● **Extracted information**
┄┄┄┄┄┄┄┄┄┄
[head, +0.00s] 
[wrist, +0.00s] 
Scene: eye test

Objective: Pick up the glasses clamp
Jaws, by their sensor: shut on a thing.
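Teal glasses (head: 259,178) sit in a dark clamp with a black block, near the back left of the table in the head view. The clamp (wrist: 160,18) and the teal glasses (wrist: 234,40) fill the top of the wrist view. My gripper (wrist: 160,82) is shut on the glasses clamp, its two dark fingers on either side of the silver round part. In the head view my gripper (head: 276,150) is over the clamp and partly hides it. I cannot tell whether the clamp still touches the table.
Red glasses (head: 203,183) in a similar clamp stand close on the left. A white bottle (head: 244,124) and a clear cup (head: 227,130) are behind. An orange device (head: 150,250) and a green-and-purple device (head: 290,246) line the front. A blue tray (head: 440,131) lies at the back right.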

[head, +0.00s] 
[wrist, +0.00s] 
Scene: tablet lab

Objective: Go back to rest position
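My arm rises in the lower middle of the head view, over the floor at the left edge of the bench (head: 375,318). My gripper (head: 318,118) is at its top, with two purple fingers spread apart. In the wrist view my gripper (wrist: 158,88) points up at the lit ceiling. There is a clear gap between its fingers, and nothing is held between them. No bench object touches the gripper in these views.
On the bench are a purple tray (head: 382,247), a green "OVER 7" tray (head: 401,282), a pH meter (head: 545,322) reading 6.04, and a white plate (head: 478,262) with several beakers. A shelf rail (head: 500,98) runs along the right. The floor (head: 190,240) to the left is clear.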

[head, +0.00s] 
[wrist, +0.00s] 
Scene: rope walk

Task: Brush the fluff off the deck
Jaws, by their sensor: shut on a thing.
┄┄┄┄┄┄┄┄┄┄
Nothing should be changed: write out all of the data as is.

[head, +0.00s] 
[wrist, +0.00s] 
Scene: eye test

Objective: Pick up the glasses clamp
Jaws, by their sensor: shut on a thing.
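Teal glasses (head: 259,178) sit in a dark clamp with a black block, near the back left of the table in the head view. The clamp (wrist: 160,18) and the teal glasses (wrist: 234,40) fill the top of the wrist view. My gripper (wrist: 160,82) is shut on the glasses clamp, its two dark fingers on either side of the silver round part. In the head view my gripper (head: 276,150) is over the clamp and partly hides it. I cannot tell whether the clamp still touches the table.
Red glasses (head: 203,183) in a similar clamp stand close on the left. A white bottle (head: 244,124) and a clear cup (head: 227,130) are behind. An orange device (head: 150,250) and a green-and-purple device (head: 290,246) line the front. A blue tray (head: 440,131) lies at the back right.

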[head, +0.00s] 
[wrist, +0.00s] 
Scene: tablet lab

Objective: Go back to rest position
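My arm rises in the lower middle of the head view, over the floor at the left edge of the bench (head: 375,318). My gripper (head: 318,118) is at its top, with two purple fingers spread apart. In the wrist view my gripper (wrist: 158,88) points up at the lit ceiling. There is a clear gap between its fingers, and nothing is held between them. No bench object touches the gripper in these views.
On the bench are a purple tray (head: 382,247), a green "OVER 7" tray (head: 401,282), a pH meter (head: 545,322) reading 6.04, and a white plate (head: 478,262) with several beakers. A shelf rail (head: 500,98) runs along the right. The floor (head: 190,240) to the left is clear.

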[head, +0.00s] 
[wrist, +0.00s] 
Scene: rope walk

Task: Brush the fluff off the deck
Jaws, by their sensor: shut on a thing.

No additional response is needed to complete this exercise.